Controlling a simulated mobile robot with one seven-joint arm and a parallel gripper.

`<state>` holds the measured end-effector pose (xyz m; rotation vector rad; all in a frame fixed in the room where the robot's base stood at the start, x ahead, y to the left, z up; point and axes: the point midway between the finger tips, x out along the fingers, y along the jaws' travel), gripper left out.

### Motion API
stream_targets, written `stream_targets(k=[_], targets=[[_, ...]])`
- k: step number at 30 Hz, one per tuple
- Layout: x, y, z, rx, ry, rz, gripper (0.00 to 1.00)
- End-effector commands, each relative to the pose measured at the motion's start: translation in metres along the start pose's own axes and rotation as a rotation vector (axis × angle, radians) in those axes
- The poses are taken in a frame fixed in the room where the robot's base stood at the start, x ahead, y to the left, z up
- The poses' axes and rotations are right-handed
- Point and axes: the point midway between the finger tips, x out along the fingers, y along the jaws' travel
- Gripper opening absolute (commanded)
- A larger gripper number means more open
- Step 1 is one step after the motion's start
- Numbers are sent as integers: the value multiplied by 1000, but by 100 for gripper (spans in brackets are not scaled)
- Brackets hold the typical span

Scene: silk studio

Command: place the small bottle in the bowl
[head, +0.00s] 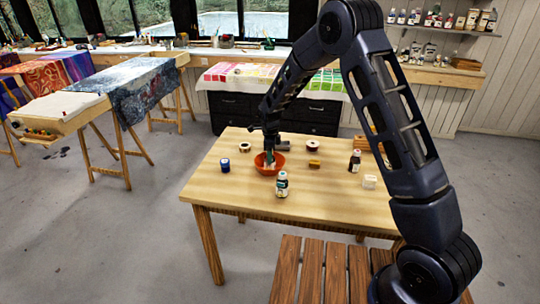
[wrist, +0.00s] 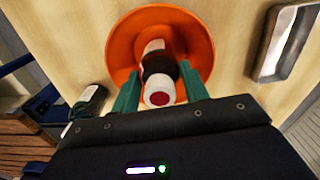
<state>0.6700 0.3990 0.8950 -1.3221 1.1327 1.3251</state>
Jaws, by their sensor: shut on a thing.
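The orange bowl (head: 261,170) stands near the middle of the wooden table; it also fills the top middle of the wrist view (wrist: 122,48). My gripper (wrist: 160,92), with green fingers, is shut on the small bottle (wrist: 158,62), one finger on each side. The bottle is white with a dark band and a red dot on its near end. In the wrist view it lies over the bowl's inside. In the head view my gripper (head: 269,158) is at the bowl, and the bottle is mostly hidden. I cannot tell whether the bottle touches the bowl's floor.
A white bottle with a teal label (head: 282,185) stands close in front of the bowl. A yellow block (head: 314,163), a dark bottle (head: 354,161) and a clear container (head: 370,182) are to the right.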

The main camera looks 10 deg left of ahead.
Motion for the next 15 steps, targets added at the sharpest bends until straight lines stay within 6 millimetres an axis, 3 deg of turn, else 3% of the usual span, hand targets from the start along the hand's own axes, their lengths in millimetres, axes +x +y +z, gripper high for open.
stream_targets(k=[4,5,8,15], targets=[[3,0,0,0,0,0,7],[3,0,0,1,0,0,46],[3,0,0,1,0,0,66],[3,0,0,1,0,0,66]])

....

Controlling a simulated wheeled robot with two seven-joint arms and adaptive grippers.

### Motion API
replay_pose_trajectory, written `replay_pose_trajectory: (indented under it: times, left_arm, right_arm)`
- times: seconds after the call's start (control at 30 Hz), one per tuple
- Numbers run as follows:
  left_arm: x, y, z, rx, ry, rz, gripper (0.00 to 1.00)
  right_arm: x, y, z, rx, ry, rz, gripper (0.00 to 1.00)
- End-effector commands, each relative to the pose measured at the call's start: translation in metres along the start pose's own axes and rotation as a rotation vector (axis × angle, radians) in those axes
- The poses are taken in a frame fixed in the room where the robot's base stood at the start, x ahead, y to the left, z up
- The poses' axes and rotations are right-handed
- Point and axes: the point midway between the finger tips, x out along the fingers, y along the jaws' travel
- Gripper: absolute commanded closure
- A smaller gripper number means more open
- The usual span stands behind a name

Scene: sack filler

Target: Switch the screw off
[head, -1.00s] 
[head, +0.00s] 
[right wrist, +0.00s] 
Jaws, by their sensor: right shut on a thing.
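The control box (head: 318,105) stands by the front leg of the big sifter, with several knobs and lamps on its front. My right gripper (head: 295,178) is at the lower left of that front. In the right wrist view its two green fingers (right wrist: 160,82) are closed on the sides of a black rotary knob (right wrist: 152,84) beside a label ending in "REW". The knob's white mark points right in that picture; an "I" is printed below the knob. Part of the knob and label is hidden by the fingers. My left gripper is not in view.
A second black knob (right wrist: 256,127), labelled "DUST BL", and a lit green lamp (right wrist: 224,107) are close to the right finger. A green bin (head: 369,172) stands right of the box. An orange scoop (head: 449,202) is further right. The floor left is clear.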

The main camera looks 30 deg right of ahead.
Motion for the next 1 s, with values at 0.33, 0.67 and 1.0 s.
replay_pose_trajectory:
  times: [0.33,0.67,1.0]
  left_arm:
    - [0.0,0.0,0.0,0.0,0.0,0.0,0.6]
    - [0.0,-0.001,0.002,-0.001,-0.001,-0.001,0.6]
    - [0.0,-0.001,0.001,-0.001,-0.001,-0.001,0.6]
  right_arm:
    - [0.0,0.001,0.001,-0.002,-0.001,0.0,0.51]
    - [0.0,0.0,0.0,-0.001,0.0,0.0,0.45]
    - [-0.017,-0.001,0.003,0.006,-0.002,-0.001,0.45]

....

**Task to carry out:**
Keep to the lines between the line with "Controlling a simulated mobile" and the line with "<state>0.6700 0.3990 0.8950", inclusive, and transcribe them without pictures.

**Complete response:**
Controlling a simulated mobile robot with one seven-joint arm and a parallel gripper.

`<state>` holds the measured end-effector pose (xyz m; rotation vector rad; all in a frame fixed in the room where the robot's base stood at the start, x ahead, y to the left, z up; point and axes: the point midway between the finger tips, x out along the fingers, y along the jaws' travel), gripper left out.

### Motion API
stream_targets, written `stream_targets(k=[_], targets=[[_, ...]])`
- k: step number at 30 Hz, one per tuple
- Layout: x, y, z, rx, ry, rz, gripper (0.00 to 1.00)
- End-effector commands, each relative to the pose measured at the motion's start: translation in metres along the start pose's own axes and rotation as a rotation vector (axis × angle, radians) in those axes
- The poses are taken in a frame fixed in the room where the robot's base stood at the start, x ahead, y to the left, z up
- The poses' axes and rotations are right-handed
- Point and axes: the point midway between the finger tips, x out along the fingers, y along the jaws' travel
- Gripper opening absolute (commanded)
- A larger gripper number means more open
- Step 1 is one step after the motion's start
- Numbers are sent as integers: the value multiplied by 1000, but by 100 for gripper (spans in brackets are not scaled)
- Brackets hold the typical span

Scene: silk studio

Command: place the small bottle in the bowl
[head, +0.00s] 
[wrist, +0.00s] 
<state>0.6700 0.3990 0.8950 -1.3221 1.1327 1.3251</state>

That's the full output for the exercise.